# start of Input

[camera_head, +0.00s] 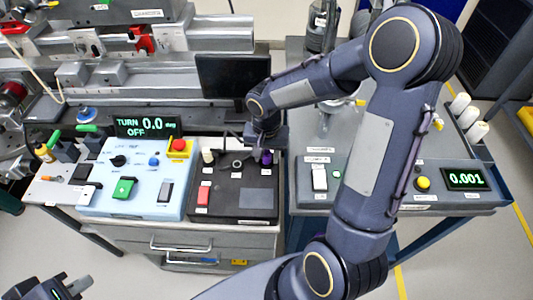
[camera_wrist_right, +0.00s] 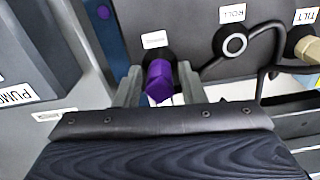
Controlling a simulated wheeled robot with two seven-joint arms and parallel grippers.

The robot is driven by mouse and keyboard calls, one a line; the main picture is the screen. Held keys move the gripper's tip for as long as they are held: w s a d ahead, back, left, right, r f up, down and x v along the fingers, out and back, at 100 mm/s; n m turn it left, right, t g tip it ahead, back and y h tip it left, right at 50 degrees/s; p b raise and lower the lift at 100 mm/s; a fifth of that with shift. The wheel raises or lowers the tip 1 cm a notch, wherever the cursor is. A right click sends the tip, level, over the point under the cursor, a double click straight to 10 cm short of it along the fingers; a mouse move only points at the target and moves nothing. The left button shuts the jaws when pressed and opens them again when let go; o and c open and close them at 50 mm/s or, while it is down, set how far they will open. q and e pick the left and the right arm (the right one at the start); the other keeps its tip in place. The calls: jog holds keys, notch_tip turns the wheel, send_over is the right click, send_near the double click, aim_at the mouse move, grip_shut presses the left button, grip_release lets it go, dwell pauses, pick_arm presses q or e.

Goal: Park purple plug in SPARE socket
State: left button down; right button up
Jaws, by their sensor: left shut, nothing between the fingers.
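The purple plug (camera_head: 267,157) stands at the back right of the black control box (camera_head: 230,216). In the right wrist view the purple plug (camera_wrist_right: 159,82) sits at a dark round socket beside a label too small to read. My right gripper (camera_wrist_right: 160,88) has one finger on each side of the plug; whether both press on it is unclear. In the head view my right arm's end partly hides this spot. My left gripper (camera_head: 76,288) is shut and empty at the bottom left, away from the boxes. I cannot make out a SPARE label.
In the right wrist view a ROLL connector (camera_wrist_right: 236,43) with a black cable and a beige TILT plug (camera_wrist_right: 307,47) stand beside the purple plug. A light blue box (camera_head: 138,180) stands left of the black box. A monitor (camera_head: 232,78) stands behind.

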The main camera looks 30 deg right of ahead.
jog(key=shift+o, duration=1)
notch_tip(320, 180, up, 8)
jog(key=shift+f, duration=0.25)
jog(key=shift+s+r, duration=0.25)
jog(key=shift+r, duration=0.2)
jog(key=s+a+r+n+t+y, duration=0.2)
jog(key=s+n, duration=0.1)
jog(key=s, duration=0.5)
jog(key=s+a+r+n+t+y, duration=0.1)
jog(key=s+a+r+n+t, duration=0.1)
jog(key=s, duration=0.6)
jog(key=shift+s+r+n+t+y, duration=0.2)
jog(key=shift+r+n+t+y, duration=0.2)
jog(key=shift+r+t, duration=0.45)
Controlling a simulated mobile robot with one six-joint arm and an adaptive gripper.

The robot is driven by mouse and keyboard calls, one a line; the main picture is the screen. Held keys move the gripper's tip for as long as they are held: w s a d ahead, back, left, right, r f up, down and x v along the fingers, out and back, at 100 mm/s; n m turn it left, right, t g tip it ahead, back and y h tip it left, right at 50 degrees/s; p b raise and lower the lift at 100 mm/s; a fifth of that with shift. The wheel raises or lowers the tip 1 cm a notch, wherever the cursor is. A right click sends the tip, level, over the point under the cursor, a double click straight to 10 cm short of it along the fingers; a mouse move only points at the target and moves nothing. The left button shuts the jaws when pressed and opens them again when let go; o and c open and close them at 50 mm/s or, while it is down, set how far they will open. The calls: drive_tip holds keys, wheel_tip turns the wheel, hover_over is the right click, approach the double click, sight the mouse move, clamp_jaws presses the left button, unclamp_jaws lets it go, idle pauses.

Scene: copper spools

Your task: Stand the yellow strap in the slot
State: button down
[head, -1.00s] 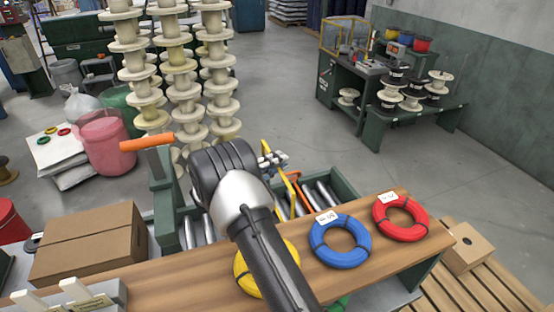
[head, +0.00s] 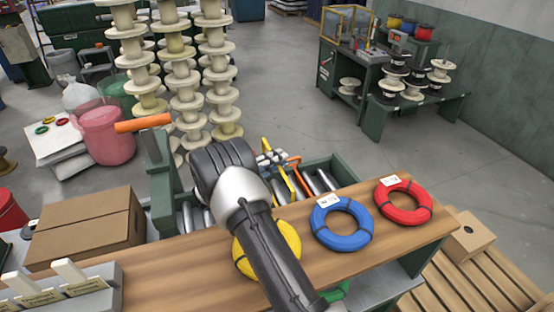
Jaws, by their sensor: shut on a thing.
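The yellow strap (head: 284,182) is a thin, bent strip that shows just beyond my arm, over the green roller bed. My gripper (head: 272,158) is small in view and partly hidden behind my own dark wrist. It is shut on the yellow strap, whose lower end hangs towards the rollers. An orange strap (head: 297,173) is close on its right. I cannot make out which opening is the slot; a grey slotted block (head: 70,303) with cream tags stands at the lower left.
A wooden bench top (head: 395,245) carries a yellow coil (head: 290,240), a blue coil (head: 342,240) and a red coil (head: 404,218). A cardboard box (head: 85,225) is at left. The green roller bed (head: 345,172) lies behind the bench.

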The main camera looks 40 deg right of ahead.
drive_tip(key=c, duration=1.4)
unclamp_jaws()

# end of Input

## Exercise
Beginning at the line with "[head, -1.00s]" and ending at the last line of the listing above, retype each line exactly, including those two lines. Leave the pictures out.

## Result for this exercise
[head, -1.00s] 
[head, +0.00s] 
Jaws, by their sensor: shut on a thing.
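The yellow strap (head: 284,182) is a thin, bent strip that shows just beyond my arm, over the green roller bed. My gripper (head: 272,158) is small in view and partly hidden behind my own dark wrist. It is shut on the yellow strap, whose lower end hangs towards the rollers. An orange strap (head: 297,173) is close on its right. I cannot make out which opening is the slot; a grey slotted block (head: 70,303) with cream tags stands at the lower left.
A wooden bench top (head: 395,245) carries a yellow coil (head: 290,240), a blue coil (head: 342,240) and a red coil (head: 404,218). A cardboard box (head: 85,225) is at left. The green roller bed (head: 345,172) lies behind the bench.

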The main camera looks 40 deg right of ahead.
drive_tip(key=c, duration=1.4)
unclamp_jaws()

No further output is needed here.